In November 2025, Ireland imposed a high taxation rate of €0.50 per milliliter for e-liquids, regardless of whether they contained nicotine. This means vapers in Ireland are taxed harder than those in any other European Union country, greatly reducing people’s incentive to choose safer options. The measure had previously been “rammed through” the EU notification process in a way that avoided public consultation.
Around the same time, ministers voted to ban disposable vapes—which serve as low-barrier options for many people who smoke—citing environmental concerns and, once again, youth vaping.
Ireland fell woefully short of the government target of a smoking rate below 5 percent by 2025. The country’s smoking rate today is estimated at 18 percent.
From 2016-2019, Ireland saw a significant drop in smoking, and 38 percent of people who quit smoking were reportedly using vapes to do so. But the 2019 “EVALI” outbreak in the US, misattributed to nicotine vapes, marred the image of vaping around the world. Irish vape use declined, helped by health authorities spreading misinformation.

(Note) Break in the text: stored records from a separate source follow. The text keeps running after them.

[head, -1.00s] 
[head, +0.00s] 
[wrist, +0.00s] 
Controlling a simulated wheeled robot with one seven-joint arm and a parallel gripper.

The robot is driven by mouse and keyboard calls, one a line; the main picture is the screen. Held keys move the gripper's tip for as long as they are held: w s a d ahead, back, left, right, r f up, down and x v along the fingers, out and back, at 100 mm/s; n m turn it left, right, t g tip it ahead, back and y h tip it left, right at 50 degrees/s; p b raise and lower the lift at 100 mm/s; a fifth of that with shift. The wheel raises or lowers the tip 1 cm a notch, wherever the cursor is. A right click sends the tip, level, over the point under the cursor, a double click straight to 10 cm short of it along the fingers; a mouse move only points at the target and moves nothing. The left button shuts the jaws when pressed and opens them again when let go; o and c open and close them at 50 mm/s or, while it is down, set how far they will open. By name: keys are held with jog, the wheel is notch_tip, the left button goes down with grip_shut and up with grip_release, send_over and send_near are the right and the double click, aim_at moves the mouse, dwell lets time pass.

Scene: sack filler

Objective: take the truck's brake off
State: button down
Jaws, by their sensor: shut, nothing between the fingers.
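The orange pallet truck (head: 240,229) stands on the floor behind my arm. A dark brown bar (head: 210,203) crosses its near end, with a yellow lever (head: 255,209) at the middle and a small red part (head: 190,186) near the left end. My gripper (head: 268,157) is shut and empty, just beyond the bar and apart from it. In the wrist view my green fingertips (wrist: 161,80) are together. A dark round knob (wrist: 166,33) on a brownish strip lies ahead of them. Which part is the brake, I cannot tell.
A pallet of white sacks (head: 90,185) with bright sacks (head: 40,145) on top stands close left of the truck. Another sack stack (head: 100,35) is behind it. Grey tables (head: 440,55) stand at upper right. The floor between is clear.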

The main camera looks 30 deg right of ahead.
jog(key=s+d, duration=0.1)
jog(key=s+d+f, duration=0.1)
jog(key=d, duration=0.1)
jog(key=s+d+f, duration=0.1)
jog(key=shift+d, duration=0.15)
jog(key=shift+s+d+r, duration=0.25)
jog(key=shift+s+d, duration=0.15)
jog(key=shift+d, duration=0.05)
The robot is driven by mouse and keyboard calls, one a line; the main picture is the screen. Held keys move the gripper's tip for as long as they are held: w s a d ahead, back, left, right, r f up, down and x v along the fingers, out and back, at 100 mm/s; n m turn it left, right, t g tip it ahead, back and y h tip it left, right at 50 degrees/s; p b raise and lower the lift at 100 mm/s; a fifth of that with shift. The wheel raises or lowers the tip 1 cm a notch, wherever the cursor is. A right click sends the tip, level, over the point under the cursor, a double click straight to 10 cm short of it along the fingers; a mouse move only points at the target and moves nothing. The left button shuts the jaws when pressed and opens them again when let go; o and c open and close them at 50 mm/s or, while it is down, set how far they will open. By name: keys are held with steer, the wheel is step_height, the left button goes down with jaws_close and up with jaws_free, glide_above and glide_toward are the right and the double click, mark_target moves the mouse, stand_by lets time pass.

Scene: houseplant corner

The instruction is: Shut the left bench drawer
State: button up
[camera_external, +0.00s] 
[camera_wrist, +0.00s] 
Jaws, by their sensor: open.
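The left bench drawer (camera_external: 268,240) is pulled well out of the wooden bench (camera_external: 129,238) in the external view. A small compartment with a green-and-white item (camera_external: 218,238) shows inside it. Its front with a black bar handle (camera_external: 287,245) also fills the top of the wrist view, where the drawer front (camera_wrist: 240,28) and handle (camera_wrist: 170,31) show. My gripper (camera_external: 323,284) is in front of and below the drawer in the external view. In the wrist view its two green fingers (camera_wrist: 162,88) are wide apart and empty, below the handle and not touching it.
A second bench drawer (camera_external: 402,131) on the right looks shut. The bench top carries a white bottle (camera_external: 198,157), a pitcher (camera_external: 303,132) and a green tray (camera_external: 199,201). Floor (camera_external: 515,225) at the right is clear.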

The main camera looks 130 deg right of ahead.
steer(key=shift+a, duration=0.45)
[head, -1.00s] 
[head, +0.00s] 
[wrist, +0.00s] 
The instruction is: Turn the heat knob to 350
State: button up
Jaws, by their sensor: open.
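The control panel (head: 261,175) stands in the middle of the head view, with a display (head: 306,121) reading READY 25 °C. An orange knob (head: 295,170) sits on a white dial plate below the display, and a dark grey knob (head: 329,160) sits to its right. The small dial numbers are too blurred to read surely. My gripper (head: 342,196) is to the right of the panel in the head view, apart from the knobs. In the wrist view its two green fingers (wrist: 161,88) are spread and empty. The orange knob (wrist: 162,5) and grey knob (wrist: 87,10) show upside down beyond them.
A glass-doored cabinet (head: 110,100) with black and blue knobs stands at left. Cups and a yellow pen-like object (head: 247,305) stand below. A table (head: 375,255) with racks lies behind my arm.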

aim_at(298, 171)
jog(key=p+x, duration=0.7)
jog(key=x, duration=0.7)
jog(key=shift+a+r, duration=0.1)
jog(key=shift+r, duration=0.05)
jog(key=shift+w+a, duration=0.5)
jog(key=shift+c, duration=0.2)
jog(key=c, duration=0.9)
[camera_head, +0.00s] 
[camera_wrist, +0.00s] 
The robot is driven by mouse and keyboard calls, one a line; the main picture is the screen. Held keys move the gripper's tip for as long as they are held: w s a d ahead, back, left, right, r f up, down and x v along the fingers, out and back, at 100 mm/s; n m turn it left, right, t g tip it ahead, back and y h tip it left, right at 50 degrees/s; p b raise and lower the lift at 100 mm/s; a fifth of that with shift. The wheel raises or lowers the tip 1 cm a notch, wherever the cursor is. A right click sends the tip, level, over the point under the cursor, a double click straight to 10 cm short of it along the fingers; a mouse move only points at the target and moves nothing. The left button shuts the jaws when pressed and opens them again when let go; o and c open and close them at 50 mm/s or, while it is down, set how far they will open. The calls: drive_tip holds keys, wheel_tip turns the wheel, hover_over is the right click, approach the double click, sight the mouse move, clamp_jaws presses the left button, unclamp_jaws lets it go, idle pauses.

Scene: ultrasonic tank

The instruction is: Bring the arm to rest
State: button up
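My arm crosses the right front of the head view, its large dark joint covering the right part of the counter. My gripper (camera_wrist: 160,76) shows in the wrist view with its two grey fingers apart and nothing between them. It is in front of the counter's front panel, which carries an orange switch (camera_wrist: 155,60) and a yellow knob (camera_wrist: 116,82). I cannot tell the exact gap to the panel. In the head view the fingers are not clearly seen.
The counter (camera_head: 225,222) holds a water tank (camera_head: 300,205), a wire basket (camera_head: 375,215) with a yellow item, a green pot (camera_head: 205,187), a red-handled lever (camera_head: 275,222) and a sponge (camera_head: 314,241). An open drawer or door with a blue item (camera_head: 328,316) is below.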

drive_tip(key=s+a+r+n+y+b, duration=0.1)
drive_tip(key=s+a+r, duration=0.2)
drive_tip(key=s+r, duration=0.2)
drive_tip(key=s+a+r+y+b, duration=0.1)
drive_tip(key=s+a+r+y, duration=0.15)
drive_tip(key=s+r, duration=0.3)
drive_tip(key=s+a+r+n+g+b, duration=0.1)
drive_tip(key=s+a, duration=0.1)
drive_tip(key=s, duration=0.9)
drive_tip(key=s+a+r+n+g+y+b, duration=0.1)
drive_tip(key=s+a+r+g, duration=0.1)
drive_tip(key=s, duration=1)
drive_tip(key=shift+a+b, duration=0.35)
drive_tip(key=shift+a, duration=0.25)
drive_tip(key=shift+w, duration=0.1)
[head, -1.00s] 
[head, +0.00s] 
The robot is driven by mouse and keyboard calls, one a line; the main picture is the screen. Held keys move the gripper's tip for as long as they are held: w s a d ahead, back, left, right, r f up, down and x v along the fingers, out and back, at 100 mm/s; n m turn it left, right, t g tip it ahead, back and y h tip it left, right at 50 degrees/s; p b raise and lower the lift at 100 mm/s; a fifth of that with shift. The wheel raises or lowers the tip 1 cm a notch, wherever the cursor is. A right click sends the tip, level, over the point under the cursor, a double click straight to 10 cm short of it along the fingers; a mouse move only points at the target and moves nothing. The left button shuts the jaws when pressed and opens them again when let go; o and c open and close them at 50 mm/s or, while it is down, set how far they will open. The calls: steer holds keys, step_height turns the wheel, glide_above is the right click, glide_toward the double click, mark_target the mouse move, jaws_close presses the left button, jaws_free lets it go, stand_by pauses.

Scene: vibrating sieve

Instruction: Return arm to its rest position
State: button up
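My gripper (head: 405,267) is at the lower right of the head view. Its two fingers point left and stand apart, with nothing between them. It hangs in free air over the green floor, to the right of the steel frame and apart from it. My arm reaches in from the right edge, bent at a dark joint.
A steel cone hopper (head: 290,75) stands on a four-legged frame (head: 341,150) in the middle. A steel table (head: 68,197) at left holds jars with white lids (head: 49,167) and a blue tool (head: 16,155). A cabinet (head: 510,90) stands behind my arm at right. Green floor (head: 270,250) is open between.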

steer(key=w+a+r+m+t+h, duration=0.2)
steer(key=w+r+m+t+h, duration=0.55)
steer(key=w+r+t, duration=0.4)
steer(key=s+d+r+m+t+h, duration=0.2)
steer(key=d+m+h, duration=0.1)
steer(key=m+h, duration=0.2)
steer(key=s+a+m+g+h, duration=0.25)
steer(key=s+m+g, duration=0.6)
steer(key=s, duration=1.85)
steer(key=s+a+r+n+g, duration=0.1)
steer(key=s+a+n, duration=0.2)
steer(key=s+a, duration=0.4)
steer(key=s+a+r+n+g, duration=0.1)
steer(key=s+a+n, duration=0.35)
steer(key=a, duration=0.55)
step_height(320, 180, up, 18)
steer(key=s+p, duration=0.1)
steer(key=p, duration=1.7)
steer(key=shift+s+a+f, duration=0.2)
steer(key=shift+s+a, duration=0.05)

“We warned that any restriction would affect smoking rates, and it seems that the tax applied last year is having that effect,” Gleeson said. He expects that reducing the visibility and variety of vapes under the new bill “will only exacerbate this.”
Gleeson blames the huge influence of the World Health Organization and Bloomberg-backed NGOs for fanning enthusiasm for restrictions—enthusiasm that has caught on among Ireland’s political leaders.
“The government might feel this is just a ban on flavors. But in fact, it is a total ban on a sector that helps people quit smoking.”
Based on ministers’ anti-THR rhetoric and policies, he said, he can only conclude they’re on a mission to increase smoking in Ireland. “We went for a 100-300 percent tax,” he noted, “when even the Irish Heart Foundation warned against a tax of more than €0.10 per milliliter because it would increase smoking and inhibit quitting.”
Immediate economic consequences of the new bill would include unemployment and reduced tax revenues, according to Joe Dunne, a spokesperson for the Reduced Risk Products Association, which represents Ireland’s independent legal vape shops.
“Overall, from a business point of view, a ban on all flavors apart from tobacco will result in the end of the legal vaping businesses,” he told Filter. “They cannot survive with a tobacco-only product and this will see the majority of stand-alone vape stores close their doors.”
That would have the knock-on effect of further reducing people’s legal access to vapes. A chilling effect, too, is likely to result from the message sent by removing vape and pouch displays from mixed-retail shops and introducing plain packaging—reinforcing public misperceptions about relative risk.
Down the line, the economic cost of greater health care expenditure if more people continue to smoke will also be substantial. The human cost of smoking in Ireland is about 5,000 premature deaths per year.
“The government might feel this is just a ban on flavors,” Dunne said. “But in fact, it is a total ban on a sector that helps people quit smoking.”